We too appreciated the magnificence of the place. The tops of aisles were littered with emblems of historic Scottish families that are illuminated by two enormous glistening chandeliers.
We left the cathedral and sheets of rain were falling onto people’s umbrellas, rolling down and dripping onto the floor. We began to walk towards the castle, hoods up, looking directly at our feet.
“Aren’t the pavements here lovely”, I thought.
Then Jennie stopped us, pulled her hood down furiously and remarked,
“We’re missing Edinburgh”
“What do you mean?” I asked, a little erked that we were standing still in the pissing rain.
“The best part of exploring a city is looking at all the sights as you walk around. And we’re not seeing any of that, only our trainers and the pavement”. Drops of rain ran down her face, clutching bits of make-up as it rolled off her chin.
She may have looked ridiculous but she was 100% right. I pulled my hood down too, we gripped hands and looked directly into the on-pour, fully appreciating all the buildings we would’ve missed if not for her outburst.
We leisurely headed to the castle, just to get a glimpse as we planned to head back on our third day, and spend all afternoon here in dryer conditions. In order to get to the entrance you have to walk through something a bit like a shit football stadium. I was informed by my guidebook (Jennie) that it’s the Royal Edinburgh Military Tattoo, and that the British Armed Forces put on a ‘performance’. You know, banging drums and marching and that. But there were no soldiers here, and it looked like it could’ve just as easily have been home to Burnley Football Club or the reunion tour of JLS.
We headed from one side of the Royal Mile to the other, down to Holyrood Palace and Scottish Parliament. I could walk up and down this stretch of road everyday and not get bored. The best thing about it is there isn’t a chain franchise in sight. No Sports Direct, no Ladbrokes, not even a McDonalds. Every little charming shop is independent from its neighbour. It looks a bit like Diagon Alley. I was starting to understand the inspiration for J.K. Rowling’s writing. I could probably sit in the corner of each shop, my face warmed by a cackling fire, a cup of hot chocolate and marshmallows in my hand, with Hagrid buying a dragon from a hooded guy behind the counter.
There were enough fudge, kilt and cashmere shops to please a tourist with a stereotypical impression of Scottish culture. We fought our way through a sea of tourists till we were practically all alone at the bottom end of the street. We had a great view of Holyrood Palace, squinting through a black gate about 100 metres from the front door. The Scottish Parliament building was not what I was expecting. I can’t think of a building more out of place anywhere in the world. It looks like a sixth form’s newly built art building, and they’ve let one of their edgy students design it. And then accidentally misplaced it right in the centre of Edinburgh’s Old Town. The student is probably named Michael but makes everyone call him “Mee-kel” in order to add a hint of foreign mystery to his boring life. He probably loves anything avant-garde.

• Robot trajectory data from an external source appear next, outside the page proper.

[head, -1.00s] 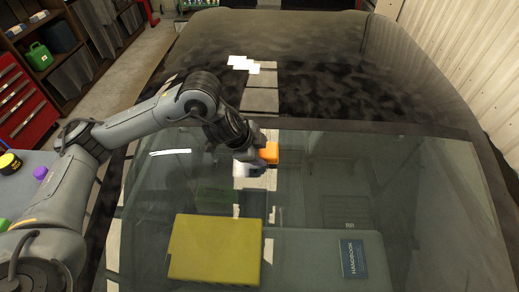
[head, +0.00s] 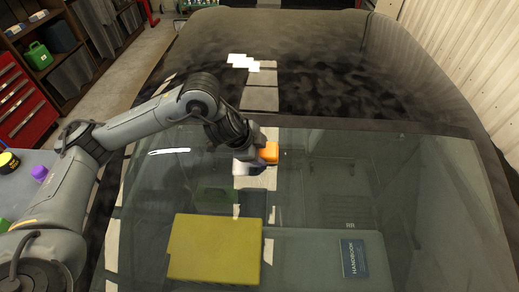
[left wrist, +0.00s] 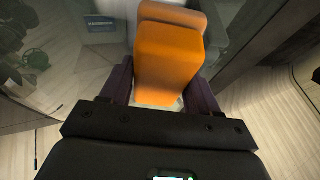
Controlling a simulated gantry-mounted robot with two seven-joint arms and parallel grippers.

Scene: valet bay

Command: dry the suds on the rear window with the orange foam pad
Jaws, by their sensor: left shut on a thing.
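The orange foam pad (head: 268,152) is at the upper middle of the rear window (head: 330,185). My left gripper (head: 257,156) is shut on it, and the pad (left wrist: 168,55) shows large between the two dark fingers in the left wrist view. The pad is close to the glass, but I cannot tell whether it touches. A thin white streak (head: 170,151) lies left of the gripper. I cannot tell whether it is suds or a reflection. No clear foam patch shows on the glass, and the area under the gripper is hidden. My right gripper is not in view.
A yellow-green flat object (head: 214,248) and a blue handbook (head: 354,258) show through the glass. The dusty dark roof (head: 330,85) lies beyond the window. At left are a grey cart top (head: 32,170) with small containers and a red tool cabinet (head: 22,105).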

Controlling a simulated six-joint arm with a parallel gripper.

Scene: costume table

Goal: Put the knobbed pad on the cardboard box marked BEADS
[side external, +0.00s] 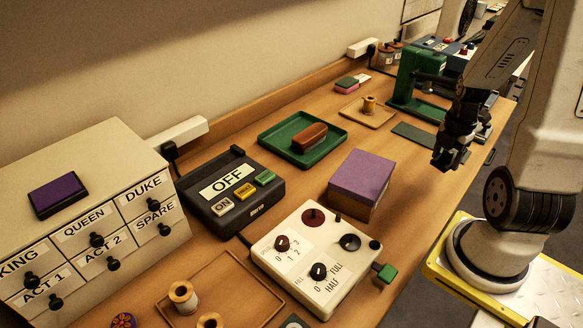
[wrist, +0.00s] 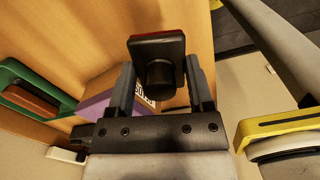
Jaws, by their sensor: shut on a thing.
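My gripper (wrist: 160,78) is shut on the knob of a dark pad (wrist: 157,47), the knobbed pad, in the wrist view. The pad has a dark rectangular plate with a reddish edge, and its round knob sits between the two fingers. In the side external view my gripper (side external: 450,158) hangs above the table's right edge; the pad is hard to make out there. The cardboard box (side external: 361,179) has a purple top and stands to the left of the gripper, apart from it. The box (wrist: 98,107) shows partly behind the left finger in the wrist view, with part of a printed label.
A green tray (side external: 340,138) holding a reddish-brown block (side external: 309,137) lies behind the box. A white control panel (side external: 300,285) and a dark ON/OFF console (side external: 262,198) stand to its left. A green press (side external: 405,75) stands at the back. A flat dark green mat (side external: 416,135) lies near the gripper.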

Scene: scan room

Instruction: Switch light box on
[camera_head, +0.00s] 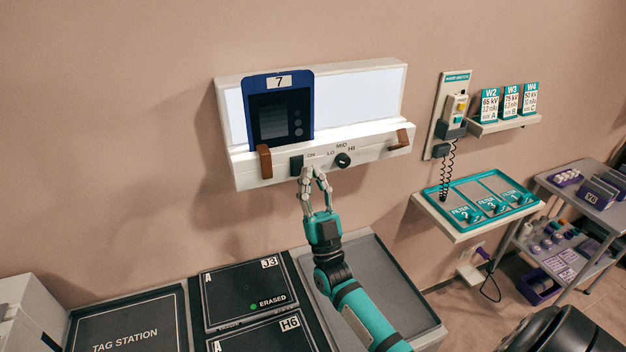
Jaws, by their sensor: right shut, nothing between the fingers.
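The light box (363,95) is mounted on the wall, and its white panel looks bright. A blue-framed film labelled 7 (279,110) stands against the left part of the panel. On the lower front strip are a dark rocker switch (296,165) marked ON and a black knob (342,160) with LO, MID and HI marks. My right gripper (311,174) is shut and empty, with its fingertips just below and right of the switch. I cannot tell whether they touch the strip. My left gripper is not in view.
Brown clips (265,161) stick out from the strip at both ends. Below are black cassettes (248,291) and a grey tray (384,285). A hand control (454,112) hangs at right above a teal filter tray (478,202). A cart (580,235) stands far right.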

The rain continued to hammer onto our already sodden heads. We didn’t care at this point. We walked around the corner to Holyrood Park, big mountainous hills. Here ‘Arthur’s Seat’ sits atop an ancient volcano. It’s sort of a must-do pilgrimage and landmark in Edinburgh. It might sound like a strange thing to find in the middle of a capital city. But as we soon learnt, that’s Edinburgh. It’s split down the middle between urban and rural. You can be in the middle of a cobblestoned city, walk ten minutes and feel like you’re in the middle of the Scottish countryside. And you are to a certain degree. We looked up and agreed it didn’t look that far to the top. The rain sloped down and off the hills and we agreed today probably wasn’t the right day to ascend.
We wandered back to the city centre and to our hotel, to dry ourselves and hopefully avoid pneumonia. We rested and headed back out to see more of a city we were very quickly falling in love with.
We strolled down Rose Street, hoping to discover an appealing place to have a pre-dinner drink. We went for a pub called the Amber Rose, which had stairs spiraling down to the entrance. And to us, that indicated that it had to be a fairly classy place.
I ordered a Scottish whiskey because I had obviously been misinformed at some point in my life that I am a man. I tell you what’s not manly, and will not earn you any respect from the Scottish guys behind the bar, asking for diet coke as mixer.
“Do you want a straw too?” He remarked, ever so wittily.
I did want one, truth be told, but I knew he was poking fun at me. I’m a soft southern bastard who likes drinking diet coke through a straw and eating things that have avocado and goat’s cheese in it. I sternly declined. Jennie ordered an Amaretto and coke and nobody at the bar laughed at her. Modern-day double standards for you.
We drained our drinks and waded around puddles in Queen Street to step into Las Iguanas. Not particularly special, but good value and most importantly, half-priced cocktails. We ate a variety of tapas, drunk a myriad of alcoholic and fruit infused beverages and returned to our bed for the night.
As we walked back I felt an overwhelming sense of giddiness. Partly due to an over-consumption of rum, and partly because I was so gracious to be in such a beautiful and historic place, and I couldn’t wait to see what else it had to show me over the next few days.
The whole city has this irresistible charm. Each side-street wants you to wander down it, each restaurant says “try our food, it’s great”, each house seems to hold an interesting historical anecdote. And I wanted to try it all, I wanted to explore every street, try every dish and retell every story. I laid in bed that night and made a promise to myself that I would give haggis a chance.